The dry rub, it turns out, is a key component to southern-style BBQ, which I learned is very different from the boil-and-baste method used by many restaurants serving ribs (and many home cooks making them too, myself included).

BBQ magic revealed

Co-owner Park Heffelfinger gives us a peek inside the BBQ pit where chicken and ribs are slow cooking to perfection. (Image: Catherine Roscoe Barr)

Southern-style BBQ uses “low, slow heat, aromatic hard wood [to create the smoke], and a nice rub on it,” says Siu. “One of the things about smoking in the traditional southern style,” adds Heffelfinger, “is the dry rub forms a crust that’s called a bark, and if you don’t have a good bark, then you haven’t got authentic BBQ.

“In the first hour,” says Heffelfinger, “that’s where it all happens, the bark forms and the smoke permeates.

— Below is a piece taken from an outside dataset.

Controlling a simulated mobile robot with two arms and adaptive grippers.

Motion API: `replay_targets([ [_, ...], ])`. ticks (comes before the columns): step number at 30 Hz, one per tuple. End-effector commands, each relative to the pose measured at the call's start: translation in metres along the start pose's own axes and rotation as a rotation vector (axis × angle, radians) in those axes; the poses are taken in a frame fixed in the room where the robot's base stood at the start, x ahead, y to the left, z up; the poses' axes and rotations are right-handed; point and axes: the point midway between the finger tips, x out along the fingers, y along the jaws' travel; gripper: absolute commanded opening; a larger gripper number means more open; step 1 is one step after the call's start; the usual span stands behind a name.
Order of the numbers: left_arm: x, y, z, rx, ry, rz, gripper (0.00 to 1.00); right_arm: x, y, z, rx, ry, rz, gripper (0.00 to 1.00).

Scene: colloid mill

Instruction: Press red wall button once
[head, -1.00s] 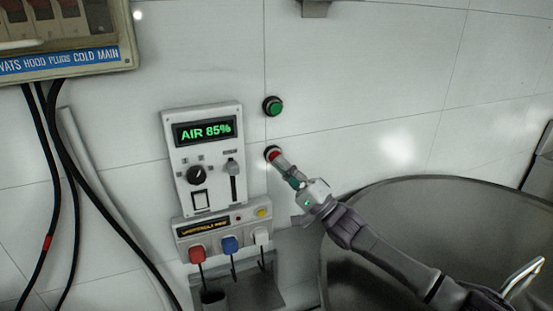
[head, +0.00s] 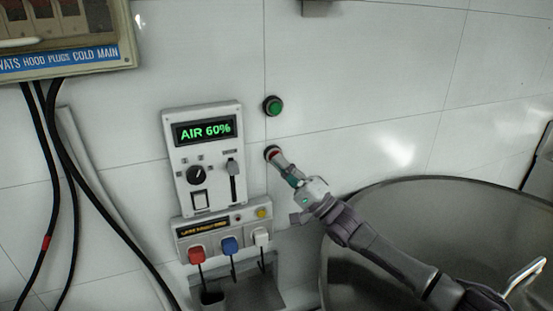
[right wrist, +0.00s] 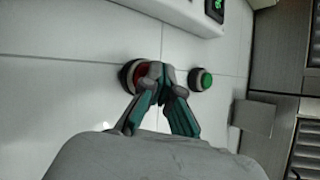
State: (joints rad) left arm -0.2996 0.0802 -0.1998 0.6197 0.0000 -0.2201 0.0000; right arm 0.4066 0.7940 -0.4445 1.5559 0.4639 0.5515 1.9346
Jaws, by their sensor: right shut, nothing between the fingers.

After that it’s just about low, slow heat over a long period of time.”

Siu and Heffelfinger share their rub recipes and many other delicious gems (like pulled pork, beef brisket, cornbread, and BBQ spaghetti) in Bringin’ Southern BBQ Home, and, as of this week, are retailing a selection of their rubs and sauces at all of their restaurants (check out the dinner I made using their new all-purpose rub and recipes from their cookbook here).

They currently have five locations in BC, two of them in Vancouver, and another one set to open in Yaletown this spring. Also in store for next year: an expansion into the prairies, with locations opening in Alberta, Saskatchewan and Manitoba.